[Rows about robot tasks]
#####
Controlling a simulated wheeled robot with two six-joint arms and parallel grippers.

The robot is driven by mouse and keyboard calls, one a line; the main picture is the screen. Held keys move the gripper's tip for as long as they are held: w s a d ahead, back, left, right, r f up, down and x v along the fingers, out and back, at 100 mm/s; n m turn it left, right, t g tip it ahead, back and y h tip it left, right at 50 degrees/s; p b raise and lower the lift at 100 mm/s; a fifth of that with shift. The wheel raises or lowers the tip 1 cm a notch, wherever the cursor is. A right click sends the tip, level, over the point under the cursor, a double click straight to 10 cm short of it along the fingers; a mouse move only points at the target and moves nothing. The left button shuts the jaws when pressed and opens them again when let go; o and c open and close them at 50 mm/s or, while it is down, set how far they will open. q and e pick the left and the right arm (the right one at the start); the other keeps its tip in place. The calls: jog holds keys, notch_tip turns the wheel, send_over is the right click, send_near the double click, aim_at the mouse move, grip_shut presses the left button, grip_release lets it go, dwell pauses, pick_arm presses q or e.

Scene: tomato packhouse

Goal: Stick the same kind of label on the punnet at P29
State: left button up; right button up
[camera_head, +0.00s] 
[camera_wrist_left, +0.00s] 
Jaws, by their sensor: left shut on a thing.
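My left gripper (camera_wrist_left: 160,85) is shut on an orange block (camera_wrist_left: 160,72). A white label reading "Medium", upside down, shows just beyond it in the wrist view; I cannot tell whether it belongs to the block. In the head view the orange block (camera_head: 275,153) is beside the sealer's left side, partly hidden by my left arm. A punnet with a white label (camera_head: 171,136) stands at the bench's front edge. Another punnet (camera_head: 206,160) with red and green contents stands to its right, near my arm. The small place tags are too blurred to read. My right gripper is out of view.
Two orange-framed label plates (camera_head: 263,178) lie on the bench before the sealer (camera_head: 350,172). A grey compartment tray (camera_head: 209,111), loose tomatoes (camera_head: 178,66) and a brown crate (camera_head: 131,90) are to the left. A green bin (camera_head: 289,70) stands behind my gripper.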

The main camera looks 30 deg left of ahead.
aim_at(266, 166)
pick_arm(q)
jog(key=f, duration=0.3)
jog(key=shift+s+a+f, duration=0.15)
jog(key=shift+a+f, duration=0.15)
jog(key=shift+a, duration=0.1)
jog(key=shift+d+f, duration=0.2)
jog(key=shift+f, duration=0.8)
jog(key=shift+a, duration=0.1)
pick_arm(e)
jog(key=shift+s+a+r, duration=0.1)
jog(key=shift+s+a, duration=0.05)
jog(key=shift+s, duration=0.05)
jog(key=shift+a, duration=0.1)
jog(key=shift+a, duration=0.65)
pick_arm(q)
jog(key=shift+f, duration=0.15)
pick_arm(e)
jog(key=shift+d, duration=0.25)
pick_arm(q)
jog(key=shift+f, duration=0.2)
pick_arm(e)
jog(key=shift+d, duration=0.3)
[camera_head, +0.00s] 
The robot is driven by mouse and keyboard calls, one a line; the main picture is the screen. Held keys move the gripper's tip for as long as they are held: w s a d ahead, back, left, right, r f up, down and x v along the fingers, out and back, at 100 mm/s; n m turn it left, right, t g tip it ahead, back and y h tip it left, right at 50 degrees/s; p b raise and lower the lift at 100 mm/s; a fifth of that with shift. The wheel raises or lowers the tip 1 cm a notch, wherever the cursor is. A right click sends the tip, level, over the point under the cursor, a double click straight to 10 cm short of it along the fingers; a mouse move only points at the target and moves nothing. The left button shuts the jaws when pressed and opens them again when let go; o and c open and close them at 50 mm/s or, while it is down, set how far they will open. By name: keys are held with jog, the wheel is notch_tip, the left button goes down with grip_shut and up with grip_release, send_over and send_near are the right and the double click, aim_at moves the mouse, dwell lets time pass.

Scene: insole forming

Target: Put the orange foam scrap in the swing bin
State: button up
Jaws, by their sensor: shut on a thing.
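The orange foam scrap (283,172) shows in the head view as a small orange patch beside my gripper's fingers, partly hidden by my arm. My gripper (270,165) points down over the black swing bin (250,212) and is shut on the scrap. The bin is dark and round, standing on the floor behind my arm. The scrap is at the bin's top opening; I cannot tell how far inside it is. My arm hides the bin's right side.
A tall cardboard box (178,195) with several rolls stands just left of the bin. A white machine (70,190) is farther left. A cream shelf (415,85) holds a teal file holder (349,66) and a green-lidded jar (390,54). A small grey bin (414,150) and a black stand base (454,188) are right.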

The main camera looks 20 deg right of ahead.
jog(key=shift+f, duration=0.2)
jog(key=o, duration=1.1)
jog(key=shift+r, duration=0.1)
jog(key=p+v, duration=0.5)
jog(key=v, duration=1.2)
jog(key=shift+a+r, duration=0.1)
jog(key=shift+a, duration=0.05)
#####
- [What the exercise asks]:
All lines in the listing above from the line containing "Scene: tomato packhouse" to the line containing "[camera_wrist_left, +0.00s]", inclusive, should be retyped exactly; no other lines should appear.

- [Task output]:
Scene: tomato packhouse

Goal: Stick the same kind of label on the punnet at P29
State: left button up; right button up
[camera_head, +0.00s] 
[camera_wrist_left, +0.00s] 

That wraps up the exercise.